Gli individui di un gruppo eterogeneo di persone, di fronte a una parete rocciosa di varia difficoltà che si interpone al loro percorso, tenderanno a salire lungo percorsi a loro idonei, e, se necessario, tenderanno a impiegare il materiale eventualmente disponibile in modo creativo, il loro comportamento sarà idoneo per produrre la miglior sicurezza. Nessuno del gruppo sceglierà linee inadatte alle proprie disponibilità psicomotorie. Salvo ragioni di vanesie emulazioni, ognuno si comporterà secondo il proprio sentire, relegando il proprio sapere a semplice strumento.
La salita avrà al centro il se stesso di ognuno in quanto, muoversi a propria misura, genera un criterio a noi idoneo, tende a generare sicurezza, tende al successo. Il se e dove proseguire, il se e quando rinunciare è totalmente commisurato a noi stessi, totalmente sottratto ai dogmi dell’importanza personale, a quelli delle ideologie, dei luoghi comuni. E, soprattutto, a quelli della nostra esperienza pregressa. Una volta purificati da superstizioni d’ordine vario, fossero anche cosiddette scientifiche, emancipati dal totem del capire, possiamo seguire noi stessi, possiamo trarre il massimo dagli errori, possiamo riconoscere il destino come scelta. Possiamo percepire forze sottili, rivelatrici di un mondo energetico, che agiscono sempre in tutte le relazioni. Possiamo cioè riconoscere le ragioni dei fenomeni e alzare la nostra capacità di gestirli.
Quando la modalità io sento sostituisce quella dell’io so, dell’io devo, dell’io voglio, si procede a propria misura, secondo motivazione del momento. L’importanza personale, l’orgoglio, la vanità, l’esibizionismo non sono più forze che ci distraggono da noi stessi alzando così il rischio di inconvenienti. Attraverso l’io sento tutti possono constatare che scalare lo sappiamo già. Non serve istruttore per muoversi secondo il sentire. La sicurezza non risiede più negli accessori.
Chi si fa male è un fesso
Nel caso della scalata e non solo, la formula chi si fa male è un fesso può rappresentare una didattica e un comportamento centrato sulla persona.

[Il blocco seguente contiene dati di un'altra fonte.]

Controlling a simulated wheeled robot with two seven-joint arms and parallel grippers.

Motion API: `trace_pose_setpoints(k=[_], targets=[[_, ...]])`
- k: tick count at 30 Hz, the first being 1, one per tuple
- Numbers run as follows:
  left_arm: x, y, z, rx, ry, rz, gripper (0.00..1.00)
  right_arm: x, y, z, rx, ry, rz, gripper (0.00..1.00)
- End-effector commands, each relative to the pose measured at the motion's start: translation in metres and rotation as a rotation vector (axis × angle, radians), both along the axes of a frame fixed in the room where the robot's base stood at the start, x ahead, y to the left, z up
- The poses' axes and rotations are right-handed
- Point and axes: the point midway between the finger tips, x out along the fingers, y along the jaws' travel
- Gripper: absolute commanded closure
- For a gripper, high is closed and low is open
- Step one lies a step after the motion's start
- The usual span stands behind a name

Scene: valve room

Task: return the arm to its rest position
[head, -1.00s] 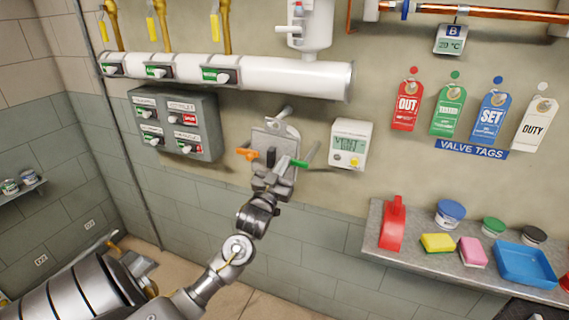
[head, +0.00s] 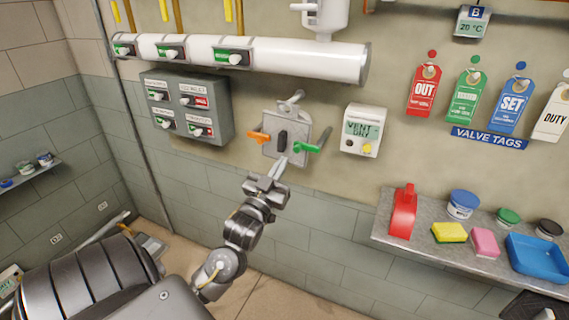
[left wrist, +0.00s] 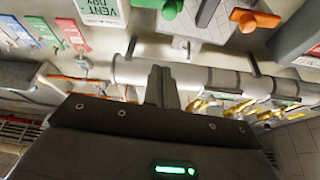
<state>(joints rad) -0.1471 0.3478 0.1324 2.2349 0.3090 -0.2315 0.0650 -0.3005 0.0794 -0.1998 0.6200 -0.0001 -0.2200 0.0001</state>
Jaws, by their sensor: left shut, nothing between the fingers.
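My left gripper (head: 279,168) is shut and empty. In the head view it is just below the grey wall plate (head: 297,127) with the orange lever (head: 259,137), the black handle (head: 282,141) and the green lever (head: 306,147). It looks apart from the levers, though depth is hard to judge. In the left wrist view the shut fingers (left wrist: 160,86) stand in the middle, and the green lever (left wrist: 172,9) and orange lever (left wrist: 254,19) show beyond them. My right gripper is in neither view.
A grey switch box (head: 218,106) and a white display (head: 363,130) reading "VENT DRY" flank the plate. A white pipe (head: 290,64) runs above. A shelf (head: 383,222) at right holds a red scoop (head: 403,212), sponges and a blue tray (head: 538,258). The wall below the plate is bare.

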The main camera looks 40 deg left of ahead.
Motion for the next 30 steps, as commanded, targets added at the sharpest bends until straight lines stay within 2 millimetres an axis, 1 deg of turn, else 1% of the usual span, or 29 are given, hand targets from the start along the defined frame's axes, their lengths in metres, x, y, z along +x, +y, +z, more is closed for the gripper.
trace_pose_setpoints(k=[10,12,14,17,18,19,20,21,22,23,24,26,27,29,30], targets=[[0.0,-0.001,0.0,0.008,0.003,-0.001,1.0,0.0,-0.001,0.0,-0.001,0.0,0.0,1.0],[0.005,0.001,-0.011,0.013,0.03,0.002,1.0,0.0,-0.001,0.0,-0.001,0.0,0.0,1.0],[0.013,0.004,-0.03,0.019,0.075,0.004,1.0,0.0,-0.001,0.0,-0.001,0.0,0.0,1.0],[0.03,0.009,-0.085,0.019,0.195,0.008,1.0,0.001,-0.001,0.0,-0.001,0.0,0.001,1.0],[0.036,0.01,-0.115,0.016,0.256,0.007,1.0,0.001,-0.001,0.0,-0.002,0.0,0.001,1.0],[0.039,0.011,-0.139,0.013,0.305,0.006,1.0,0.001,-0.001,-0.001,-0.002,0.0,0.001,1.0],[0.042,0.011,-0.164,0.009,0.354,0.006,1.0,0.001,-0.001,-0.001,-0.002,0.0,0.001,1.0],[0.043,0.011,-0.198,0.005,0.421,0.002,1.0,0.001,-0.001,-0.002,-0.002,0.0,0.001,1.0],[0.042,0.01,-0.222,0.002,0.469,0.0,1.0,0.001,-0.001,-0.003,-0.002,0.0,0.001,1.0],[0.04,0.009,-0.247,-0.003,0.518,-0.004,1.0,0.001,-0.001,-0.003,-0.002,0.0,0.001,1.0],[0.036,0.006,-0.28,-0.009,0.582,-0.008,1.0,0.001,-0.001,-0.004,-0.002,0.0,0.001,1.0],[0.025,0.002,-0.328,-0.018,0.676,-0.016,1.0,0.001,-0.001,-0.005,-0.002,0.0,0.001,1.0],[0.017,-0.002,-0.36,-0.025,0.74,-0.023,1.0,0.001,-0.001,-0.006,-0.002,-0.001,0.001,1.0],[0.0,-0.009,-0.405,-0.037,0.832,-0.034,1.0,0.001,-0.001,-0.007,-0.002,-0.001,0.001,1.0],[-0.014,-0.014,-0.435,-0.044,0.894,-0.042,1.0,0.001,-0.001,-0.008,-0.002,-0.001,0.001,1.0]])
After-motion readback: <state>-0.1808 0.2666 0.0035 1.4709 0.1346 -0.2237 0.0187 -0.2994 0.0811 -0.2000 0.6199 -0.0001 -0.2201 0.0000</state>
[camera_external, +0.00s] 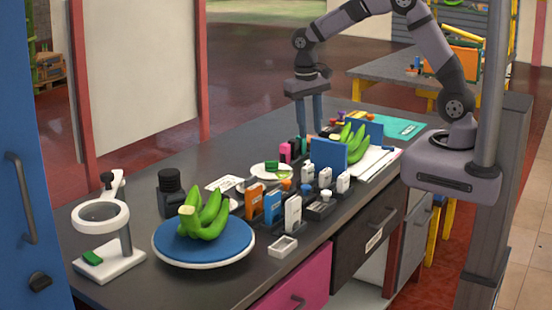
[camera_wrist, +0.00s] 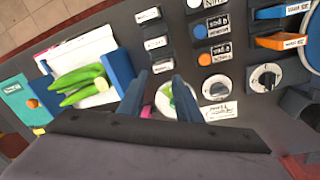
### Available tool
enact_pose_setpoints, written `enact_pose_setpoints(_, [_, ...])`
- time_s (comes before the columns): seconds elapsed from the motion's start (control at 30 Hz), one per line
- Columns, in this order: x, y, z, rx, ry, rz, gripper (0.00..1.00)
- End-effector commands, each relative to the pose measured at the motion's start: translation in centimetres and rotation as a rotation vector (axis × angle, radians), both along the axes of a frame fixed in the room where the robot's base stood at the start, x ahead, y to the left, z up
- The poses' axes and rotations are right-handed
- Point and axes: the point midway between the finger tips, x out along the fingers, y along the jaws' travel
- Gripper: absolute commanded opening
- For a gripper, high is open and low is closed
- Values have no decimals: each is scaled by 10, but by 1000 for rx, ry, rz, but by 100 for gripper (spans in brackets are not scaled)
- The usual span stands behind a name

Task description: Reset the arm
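My gripper (camera_external: 310,130) hangs with its two blue fingers pointing down above the back part of the dark workbench (camera_external: 165,262). In the wrist view my gripper (camera_wrist: 159,88) shows its fingers apart with nothing held between them. A round white plate with a green piece (camera_wrist: 176,100) shows beyond and partly behind the fingers. One bunch of green bananas (camera_external: 205,214) sits on a blue round plate with a white rim (camera_external: 203,256). Another green bunch (camera_external: 354,143) lies at a white tray by blue panels; it also shows in the wrist view (camera_wrist: 82,84).
Several small upright blocks and switch modules (camera_external: 272,207) stand mid-bench. A magnifier stand (camera_external: 124,240) and black jar (camera_external: 171,190) are at the left. A blue panel (camera_external: 329,156) stands near the bananas. A red-framed board (camera_external: 140,70) rises behind the bench.

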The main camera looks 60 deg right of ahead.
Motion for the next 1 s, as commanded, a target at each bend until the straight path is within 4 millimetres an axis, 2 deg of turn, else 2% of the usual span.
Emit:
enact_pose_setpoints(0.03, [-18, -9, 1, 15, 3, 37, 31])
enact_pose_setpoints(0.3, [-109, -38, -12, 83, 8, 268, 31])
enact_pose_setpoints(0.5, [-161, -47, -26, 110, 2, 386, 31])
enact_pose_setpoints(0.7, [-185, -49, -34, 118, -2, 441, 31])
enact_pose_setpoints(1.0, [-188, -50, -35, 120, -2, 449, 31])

In una didattica relazionale, circolare, sebbene tutti arrivino assetati di sapere come fare per scalare, per ghiacciare o per sciare, è inizialmente frequentemente necessario smontare la corazza di convinzioni prodotte della cultura del sapere e della specializzazione, che ricopre le persone come una pelle, che le riempie come un cuore di verità.
Finché non si prende coscienza di quanto l’attenzione sia su quello che si sa o che si vuole invece che su quello che si sente, sulle reali motivazioni, paure e aspettative, finché il docente è concepito come la sola origine del nostro apprendimento, ci muoveremo secondo un copione che non ci rappresenta, in cui il rischio di comportarci in modo inadeguato a noi stessi e alla sicurezza tende ad alzarsi.
Deresponsabilizzare con aiuti e sicurezze artificiose, plaudendo a falsi successi, nient’altro che sconvenienti distrazioni nella maieutica dell’indipendenza, è la pratica comune, ma è anche il contrario di una maieutica dell’indipendenza.
Per riconoscere che è una nostra tensione che ci impedisce di arrivare a una presa sono necessarie tutte le prese di coscienza utili affinché il microcosmo del corpo torni a far parte di noi. Quando il miracolo si compie la tecnica, che credevamo da apprendere, è ricreata.
Se sbattere contro chi si fa male è un fesso è traumatico, una volta recuperato se stessi ne implica la condivisione. Oltre a scoprire che non c’era nulla da imparare, che tutto è già dentro le nostre motivazioni, che eravamo arrivati per imparare a scalare o sciare, ce ne andavamo consapevoli che quanto avevano esperito e ricreato non sarebbe servito solo sotto una falesia o per una serpentina nella polvere. Sarebbe servito a noi.